Go through the data below. List every line that holds the word "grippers".
____ Exercise materials
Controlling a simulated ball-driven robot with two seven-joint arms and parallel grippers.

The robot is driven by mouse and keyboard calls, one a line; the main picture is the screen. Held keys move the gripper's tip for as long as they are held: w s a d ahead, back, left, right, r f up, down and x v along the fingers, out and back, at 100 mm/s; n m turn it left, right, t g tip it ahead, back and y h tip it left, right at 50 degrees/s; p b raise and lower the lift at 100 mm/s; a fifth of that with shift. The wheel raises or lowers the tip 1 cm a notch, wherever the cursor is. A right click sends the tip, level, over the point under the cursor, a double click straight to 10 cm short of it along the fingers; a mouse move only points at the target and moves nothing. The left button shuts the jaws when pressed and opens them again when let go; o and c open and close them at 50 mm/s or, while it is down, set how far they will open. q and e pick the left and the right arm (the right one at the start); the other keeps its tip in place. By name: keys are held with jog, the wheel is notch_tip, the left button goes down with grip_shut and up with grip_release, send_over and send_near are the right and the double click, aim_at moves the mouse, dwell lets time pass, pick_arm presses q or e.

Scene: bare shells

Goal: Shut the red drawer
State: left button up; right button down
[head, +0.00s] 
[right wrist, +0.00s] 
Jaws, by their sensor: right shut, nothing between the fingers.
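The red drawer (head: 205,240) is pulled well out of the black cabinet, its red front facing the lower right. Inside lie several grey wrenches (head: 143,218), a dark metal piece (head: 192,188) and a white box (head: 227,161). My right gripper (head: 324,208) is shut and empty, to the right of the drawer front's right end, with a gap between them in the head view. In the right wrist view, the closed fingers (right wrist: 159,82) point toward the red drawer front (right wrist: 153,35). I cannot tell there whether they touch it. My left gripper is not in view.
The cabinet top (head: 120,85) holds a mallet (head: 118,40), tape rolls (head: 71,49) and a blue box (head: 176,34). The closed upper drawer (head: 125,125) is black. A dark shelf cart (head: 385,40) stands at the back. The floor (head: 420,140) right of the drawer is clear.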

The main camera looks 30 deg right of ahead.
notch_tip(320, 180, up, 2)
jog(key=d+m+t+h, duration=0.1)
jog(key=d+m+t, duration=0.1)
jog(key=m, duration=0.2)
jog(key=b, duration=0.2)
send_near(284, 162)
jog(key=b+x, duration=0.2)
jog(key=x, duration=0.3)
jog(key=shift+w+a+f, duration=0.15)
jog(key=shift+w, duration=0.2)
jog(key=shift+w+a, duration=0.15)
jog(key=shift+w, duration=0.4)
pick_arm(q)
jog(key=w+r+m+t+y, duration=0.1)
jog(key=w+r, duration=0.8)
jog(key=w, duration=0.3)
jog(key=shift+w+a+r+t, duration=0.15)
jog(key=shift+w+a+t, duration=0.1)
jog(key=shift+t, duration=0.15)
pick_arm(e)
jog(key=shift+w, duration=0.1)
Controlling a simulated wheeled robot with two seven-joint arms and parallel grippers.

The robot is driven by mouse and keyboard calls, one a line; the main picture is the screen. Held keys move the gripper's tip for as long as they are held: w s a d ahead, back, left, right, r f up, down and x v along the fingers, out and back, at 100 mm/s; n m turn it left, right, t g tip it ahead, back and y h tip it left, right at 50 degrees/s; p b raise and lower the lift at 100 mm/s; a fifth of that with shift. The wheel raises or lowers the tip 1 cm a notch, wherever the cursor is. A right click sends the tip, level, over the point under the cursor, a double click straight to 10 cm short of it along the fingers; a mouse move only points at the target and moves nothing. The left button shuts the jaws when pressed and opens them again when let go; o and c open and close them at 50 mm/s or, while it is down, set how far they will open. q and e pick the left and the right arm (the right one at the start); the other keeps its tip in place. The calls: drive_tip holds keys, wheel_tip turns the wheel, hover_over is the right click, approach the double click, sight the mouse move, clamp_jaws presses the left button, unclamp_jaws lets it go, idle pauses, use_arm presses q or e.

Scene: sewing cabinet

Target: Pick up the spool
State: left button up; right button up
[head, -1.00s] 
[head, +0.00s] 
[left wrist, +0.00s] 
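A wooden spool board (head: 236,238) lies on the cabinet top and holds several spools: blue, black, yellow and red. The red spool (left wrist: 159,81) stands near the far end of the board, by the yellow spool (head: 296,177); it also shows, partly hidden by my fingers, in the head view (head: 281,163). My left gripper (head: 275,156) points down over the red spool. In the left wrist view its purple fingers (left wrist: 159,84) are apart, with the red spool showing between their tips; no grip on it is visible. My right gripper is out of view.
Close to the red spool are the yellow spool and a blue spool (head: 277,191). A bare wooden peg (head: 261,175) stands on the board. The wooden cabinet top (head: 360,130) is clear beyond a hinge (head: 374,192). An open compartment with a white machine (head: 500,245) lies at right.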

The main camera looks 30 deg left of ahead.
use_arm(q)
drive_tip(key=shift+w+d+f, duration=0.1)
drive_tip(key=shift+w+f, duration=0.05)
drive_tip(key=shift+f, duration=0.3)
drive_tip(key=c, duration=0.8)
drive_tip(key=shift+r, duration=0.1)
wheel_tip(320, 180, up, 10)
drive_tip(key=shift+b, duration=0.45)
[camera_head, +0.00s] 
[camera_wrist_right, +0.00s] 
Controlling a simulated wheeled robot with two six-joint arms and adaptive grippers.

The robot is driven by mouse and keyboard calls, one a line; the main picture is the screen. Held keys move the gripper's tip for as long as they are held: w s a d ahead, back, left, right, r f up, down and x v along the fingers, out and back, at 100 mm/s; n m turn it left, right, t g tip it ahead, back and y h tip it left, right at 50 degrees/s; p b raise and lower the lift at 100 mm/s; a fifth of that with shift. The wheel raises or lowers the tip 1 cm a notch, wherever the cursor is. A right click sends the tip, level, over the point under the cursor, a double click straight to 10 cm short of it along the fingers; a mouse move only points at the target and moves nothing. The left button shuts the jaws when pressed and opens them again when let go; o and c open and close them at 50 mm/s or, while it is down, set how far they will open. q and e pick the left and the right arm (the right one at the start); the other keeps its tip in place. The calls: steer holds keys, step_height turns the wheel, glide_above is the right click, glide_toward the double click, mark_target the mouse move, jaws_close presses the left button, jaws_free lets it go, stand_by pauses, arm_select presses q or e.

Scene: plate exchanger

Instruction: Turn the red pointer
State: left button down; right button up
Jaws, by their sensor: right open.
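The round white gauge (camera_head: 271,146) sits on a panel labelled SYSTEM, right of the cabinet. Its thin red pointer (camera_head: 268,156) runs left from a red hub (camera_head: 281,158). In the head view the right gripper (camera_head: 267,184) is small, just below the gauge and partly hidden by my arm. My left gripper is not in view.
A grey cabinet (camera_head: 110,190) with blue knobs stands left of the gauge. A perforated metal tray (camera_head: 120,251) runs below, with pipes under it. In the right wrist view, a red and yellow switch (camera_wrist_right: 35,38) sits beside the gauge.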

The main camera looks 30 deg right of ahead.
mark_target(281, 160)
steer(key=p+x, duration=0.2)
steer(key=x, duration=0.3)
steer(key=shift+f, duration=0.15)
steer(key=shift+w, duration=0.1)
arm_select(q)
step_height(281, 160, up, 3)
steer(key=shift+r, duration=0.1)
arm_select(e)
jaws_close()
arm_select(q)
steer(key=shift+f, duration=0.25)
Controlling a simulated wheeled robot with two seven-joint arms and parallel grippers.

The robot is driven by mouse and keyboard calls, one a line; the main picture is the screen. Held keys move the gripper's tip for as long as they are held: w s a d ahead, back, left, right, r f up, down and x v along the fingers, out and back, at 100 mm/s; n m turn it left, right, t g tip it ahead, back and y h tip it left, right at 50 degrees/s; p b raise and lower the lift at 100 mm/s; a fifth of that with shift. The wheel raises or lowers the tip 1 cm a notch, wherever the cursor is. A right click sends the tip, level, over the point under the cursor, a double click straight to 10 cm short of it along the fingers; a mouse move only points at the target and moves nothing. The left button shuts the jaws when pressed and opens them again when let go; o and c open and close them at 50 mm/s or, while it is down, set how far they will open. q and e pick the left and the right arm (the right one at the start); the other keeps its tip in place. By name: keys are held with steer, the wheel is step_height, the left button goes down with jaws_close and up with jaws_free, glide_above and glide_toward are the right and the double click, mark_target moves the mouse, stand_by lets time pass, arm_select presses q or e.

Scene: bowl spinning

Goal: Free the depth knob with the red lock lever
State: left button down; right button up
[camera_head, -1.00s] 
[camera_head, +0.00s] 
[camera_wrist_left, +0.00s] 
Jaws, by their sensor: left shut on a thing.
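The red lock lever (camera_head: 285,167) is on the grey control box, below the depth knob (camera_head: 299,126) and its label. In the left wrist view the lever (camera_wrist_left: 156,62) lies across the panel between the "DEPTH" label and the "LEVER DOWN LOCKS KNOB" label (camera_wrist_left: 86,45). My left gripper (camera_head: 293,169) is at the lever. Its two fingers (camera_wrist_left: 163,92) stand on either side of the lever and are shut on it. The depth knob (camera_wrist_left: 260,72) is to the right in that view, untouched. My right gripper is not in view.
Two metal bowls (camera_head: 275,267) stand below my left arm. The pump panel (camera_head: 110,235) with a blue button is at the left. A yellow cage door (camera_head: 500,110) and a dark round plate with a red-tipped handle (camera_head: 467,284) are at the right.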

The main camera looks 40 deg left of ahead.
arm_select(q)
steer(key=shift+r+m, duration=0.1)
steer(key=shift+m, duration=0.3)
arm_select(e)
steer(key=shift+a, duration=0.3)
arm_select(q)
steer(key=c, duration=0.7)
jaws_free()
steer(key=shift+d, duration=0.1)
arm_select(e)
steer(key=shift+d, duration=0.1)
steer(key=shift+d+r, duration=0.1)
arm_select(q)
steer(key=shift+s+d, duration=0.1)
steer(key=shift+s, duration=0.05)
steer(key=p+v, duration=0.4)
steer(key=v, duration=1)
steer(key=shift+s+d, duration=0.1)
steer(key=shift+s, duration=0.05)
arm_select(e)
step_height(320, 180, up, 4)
________
Written solution:
Controlling a simulated ball-driven robot with two seven-joint arms and parallel grippers.
Controlling a simulated wheeled robot with two seven-joint arms and parallel grippers.
Controlling a simulated wheeled robot with two six-joint arms and adaptive grippers.
Controlling a simulated wheeled robot with two seven-joint arms and parallel grippers.

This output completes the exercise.